┏━━

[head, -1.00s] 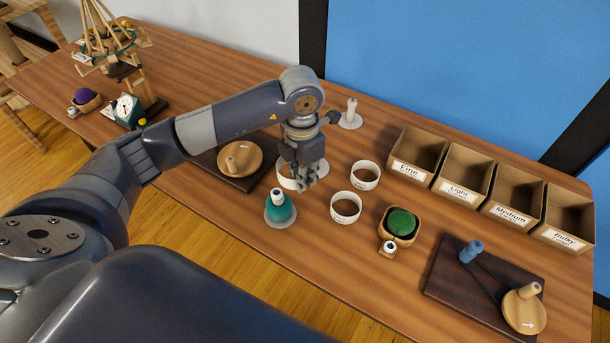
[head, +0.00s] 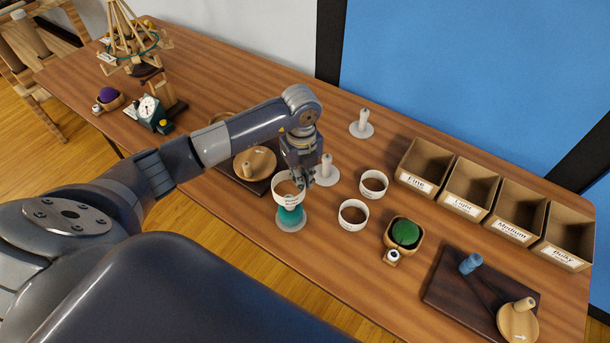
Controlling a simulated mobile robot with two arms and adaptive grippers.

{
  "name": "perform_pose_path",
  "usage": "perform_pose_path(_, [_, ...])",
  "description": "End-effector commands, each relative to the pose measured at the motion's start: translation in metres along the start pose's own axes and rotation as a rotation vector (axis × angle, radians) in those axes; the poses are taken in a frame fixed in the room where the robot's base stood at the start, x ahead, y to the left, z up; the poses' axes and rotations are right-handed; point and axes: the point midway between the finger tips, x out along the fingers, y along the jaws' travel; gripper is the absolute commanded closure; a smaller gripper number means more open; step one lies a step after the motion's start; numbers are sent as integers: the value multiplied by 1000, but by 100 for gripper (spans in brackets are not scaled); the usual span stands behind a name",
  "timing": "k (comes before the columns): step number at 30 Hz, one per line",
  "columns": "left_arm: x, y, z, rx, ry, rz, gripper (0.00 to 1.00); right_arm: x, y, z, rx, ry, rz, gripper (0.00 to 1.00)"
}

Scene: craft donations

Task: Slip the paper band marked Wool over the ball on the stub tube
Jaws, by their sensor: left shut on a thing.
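My left gripper (head: 310,180) is shut on the wall of a white paper band (head: 284,191), at the band's right side. The band has small dark print, too small to read for sure. It is at the top of the teal ball (head: 290,216), in line with it, and hides the ball's upper part and the tube's top. The ball sits on a pale round base. I cannot tell how far the band surrounds the ball. Two other white bands, one nearer (head: 352,224) and one farther (head: 373,194), stand on the table to the right. My right gripper is not in view.
Bare pale posts stand close behind the gripper (head: 326,170) and farther back (head: 362,123). A green ball (head: 405,232) sits in a wooden holder at right. Labelled bins (head: 464,207) line the back right. A winder (head: 466,290) is at front right.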

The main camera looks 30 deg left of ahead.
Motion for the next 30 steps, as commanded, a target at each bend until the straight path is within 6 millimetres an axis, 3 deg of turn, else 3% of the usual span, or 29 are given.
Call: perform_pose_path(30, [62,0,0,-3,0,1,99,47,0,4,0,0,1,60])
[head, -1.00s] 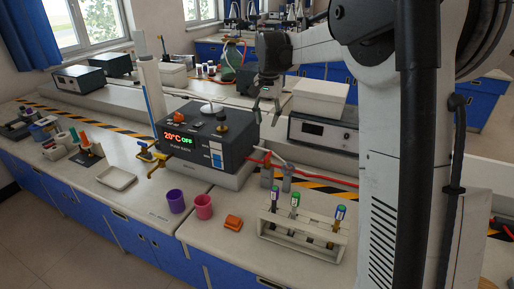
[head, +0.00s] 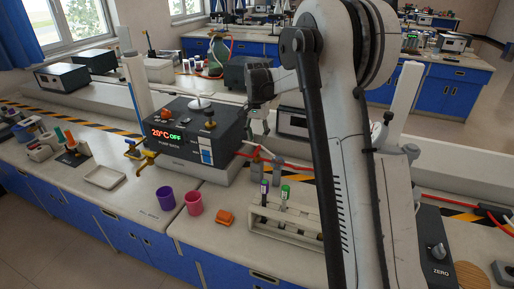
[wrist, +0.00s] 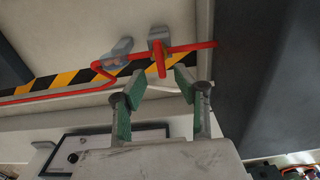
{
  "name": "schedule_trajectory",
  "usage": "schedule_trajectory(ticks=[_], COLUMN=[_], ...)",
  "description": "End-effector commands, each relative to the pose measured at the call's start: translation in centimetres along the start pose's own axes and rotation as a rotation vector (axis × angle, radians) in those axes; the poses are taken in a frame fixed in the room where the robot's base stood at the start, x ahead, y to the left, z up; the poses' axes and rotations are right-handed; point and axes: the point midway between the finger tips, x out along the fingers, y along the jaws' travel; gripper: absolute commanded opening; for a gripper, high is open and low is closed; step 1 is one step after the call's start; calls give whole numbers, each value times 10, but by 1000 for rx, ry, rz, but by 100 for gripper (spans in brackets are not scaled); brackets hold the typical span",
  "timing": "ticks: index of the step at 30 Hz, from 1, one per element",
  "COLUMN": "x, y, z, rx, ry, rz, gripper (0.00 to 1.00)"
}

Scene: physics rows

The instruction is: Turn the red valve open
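In the wrist view, a red valve handle (wrist: 161,66) sits on a grey fitting with a red pipe running through it. A second grey fitting (wrist: 116,47) is to its left. My gripper (wrist: 160,82) is open and empty, with its green-padded fingers apart on either side of the line to the handle; whether they touch it I cannot tell. In the head view, my gripper (head: 259,130) points down just right of the pump bath (head: 190,140), above the grey fittings (head: 278,168) on the red pipe.
A test tube rack (head: 285,228) stands in front of the fittings, partly behind my arm. A yellow valve (head: 135,150) is left of the bath.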

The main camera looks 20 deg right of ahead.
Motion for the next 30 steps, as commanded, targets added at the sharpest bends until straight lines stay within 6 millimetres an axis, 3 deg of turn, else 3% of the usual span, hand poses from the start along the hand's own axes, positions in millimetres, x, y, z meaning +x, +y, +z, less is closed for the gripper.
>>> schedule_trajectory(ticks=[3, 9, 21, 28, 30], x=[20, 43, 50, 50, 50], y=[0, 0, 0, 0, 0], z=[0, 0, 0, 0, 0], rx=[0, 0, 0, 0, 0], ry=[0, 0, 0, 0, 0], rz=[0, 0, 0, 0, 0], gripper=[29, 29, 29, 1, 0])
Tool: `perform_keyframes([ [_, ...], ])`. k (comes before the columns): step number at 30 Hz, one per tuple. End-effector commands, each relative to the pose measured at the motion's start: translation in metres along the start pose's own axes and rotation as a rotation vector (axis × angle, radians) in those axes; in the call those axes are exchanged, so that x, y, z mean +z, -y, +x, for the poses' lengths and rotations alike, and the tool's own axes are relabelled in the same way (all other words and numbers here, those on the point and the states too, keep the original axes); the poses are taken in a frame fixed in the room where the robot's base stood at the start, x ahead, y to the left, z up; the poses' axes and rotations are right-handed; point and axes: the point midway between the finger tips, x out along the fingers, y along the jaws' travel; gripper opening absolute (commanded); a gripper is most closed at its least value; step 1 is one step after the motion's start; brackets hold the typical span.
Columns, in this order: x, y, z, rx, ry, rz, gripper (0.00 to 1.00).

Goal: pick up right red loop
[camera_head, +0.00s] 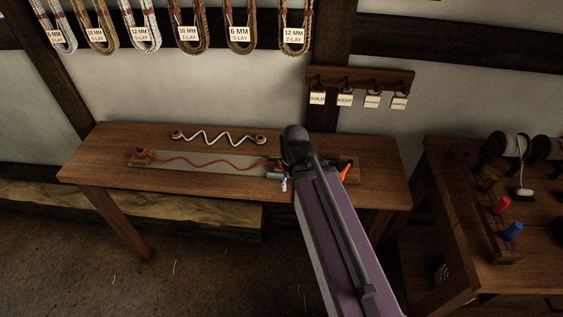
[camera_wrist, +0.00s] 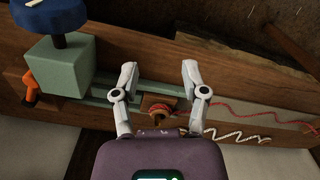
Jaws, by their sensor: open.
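The red rope (camera_head: 205,161) runs wavy along a grey board on the workbench. Its left end is at a wooden peg (camera_head: 141,154); its right end is beside my gripper, partly hidden by my arm. In the wrist view the right red loop (camera_wrist: 156,107) lies around a peg on a small wooden block, between my finger bases in the picture, and the red rope (camera_wrist: 240,108) leads off right. My gripper (camera_wrist: 158,73) is open with nothing between its fingertips. In the head view little of my gripper (camera_head: 284,185) shows. I cannot tell its height above the loop.
A green block (camera_wrist: 57,66) with a blue knob (camera_wrist: 55,15) and an orange handle (camera_wrist: 30,86) stands beside the loop. A white rope (camera_head: 215,138) lies behind the board. A side table (camera_head: 470,200) with spools stands right. Tags (camera_head: 345,100) hang on the wall.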

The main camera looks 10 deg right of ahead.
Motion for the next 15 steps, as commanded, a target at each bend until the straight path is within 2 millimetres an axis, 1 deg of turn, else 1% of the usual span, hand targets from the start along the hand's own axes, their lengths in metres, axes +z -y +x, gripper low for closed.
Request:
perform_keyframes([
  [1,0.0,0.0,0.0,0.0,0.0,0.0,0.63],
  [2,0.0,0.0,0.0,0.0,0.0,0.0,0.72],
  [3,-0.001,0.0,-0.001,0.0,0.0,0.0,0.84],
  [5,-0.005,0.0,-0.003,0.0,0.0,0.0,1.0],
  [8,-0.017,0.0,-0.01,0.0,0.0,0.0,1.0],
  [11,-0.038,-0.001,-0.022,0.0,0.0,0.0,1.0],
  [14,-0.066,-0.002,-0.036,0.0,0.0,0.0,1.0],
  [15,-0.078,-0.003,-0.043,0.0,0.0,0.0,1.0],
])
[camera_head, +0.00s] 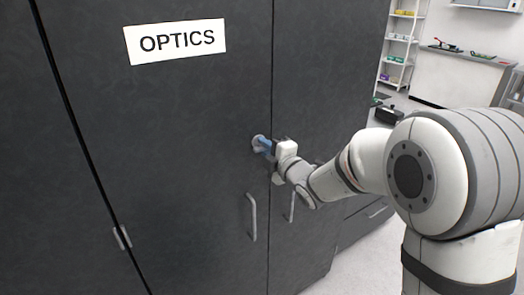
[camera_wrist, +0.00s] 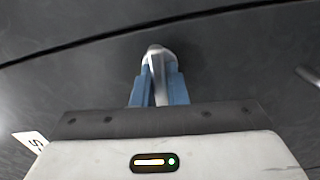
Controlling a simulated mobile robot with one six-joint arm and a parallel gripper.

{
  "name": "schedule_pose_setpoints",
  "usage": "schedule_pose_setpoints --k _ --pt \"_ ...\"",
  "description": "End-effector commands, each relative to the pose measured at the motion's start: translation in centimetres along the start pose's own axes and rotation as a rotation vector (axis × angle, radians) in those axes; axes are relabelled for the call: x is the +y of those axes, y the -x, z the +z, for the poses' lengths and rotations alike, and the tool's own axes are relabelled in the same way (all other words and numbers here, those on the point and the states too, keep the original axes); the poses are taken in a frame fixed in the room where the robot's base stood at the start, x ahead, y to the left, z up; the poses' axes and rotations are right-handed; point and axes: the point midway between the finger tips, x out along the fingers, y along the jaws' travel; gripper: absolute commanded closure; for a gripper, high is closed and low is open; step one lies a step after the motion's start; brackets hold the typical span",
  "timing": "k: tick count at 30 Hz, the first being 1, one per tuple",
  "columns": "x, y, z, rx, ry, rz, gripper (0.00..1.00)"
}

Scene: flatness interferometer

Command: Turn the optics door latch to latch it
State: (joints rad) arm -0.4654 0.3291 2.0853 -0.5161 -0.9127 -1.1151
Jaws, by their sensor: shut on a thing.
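The optics door (camera_head: 190,130) is a dark grey cabinet door with a white OPTICS sign (camera_head: 176,41). The latch (camera_head: 258,141) is a small light grey fitting near the door's right edge, beside the seam. In the wrist view the latch (camera_wrist: 155,50) shows as a pale handle between the blue fingers. My gripper (camera_head: 266,148) is at the latch, and its blue fingers (camera_wrist: 159,82) are shut on the handle. The fingers and gripper body hide part of the latch, so its exact angle is hard to tell.
Two vertical bar handles, a left one (camera_head: 252,217) and a right one (camera_head: 291,206), sit below the latch on either side of the seam. A shelf (camera_head: 400,40) and a workbench (camera_head: 455,80) stand at the back right. Pale floor (camera_head: 345,262) is clear at the lower right.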

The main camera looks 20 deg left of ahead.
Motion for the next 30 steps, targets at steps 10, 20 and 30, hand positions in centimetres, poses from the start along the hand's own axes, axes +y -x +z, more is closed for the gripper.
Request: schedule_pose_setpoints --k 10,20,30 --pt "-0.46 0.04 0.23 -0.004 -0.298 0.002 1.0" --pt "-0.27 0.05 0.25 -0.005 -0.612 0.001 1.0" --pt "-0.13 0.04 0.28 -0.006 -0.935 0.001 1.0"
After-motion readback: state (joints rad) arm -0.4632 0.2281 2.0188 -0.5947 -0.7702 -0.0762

┗━━

◆ Work to be completed ◆
Everything from the line with "The main camera looks 20 deg left of ahead." through the line with "Motion for the next 30 steps, targets", both ends included, should be repeated exactly; nothing else should appear.

◆ Output ◆
The main camera looks 20 deg left of ahead.
Motion for the next 30 steps, targets at steps 10, 20 and 30, hand positions in centimetres, poses from the start along the hand's own axes, axes +y -x +z, more is closed for the gripper.

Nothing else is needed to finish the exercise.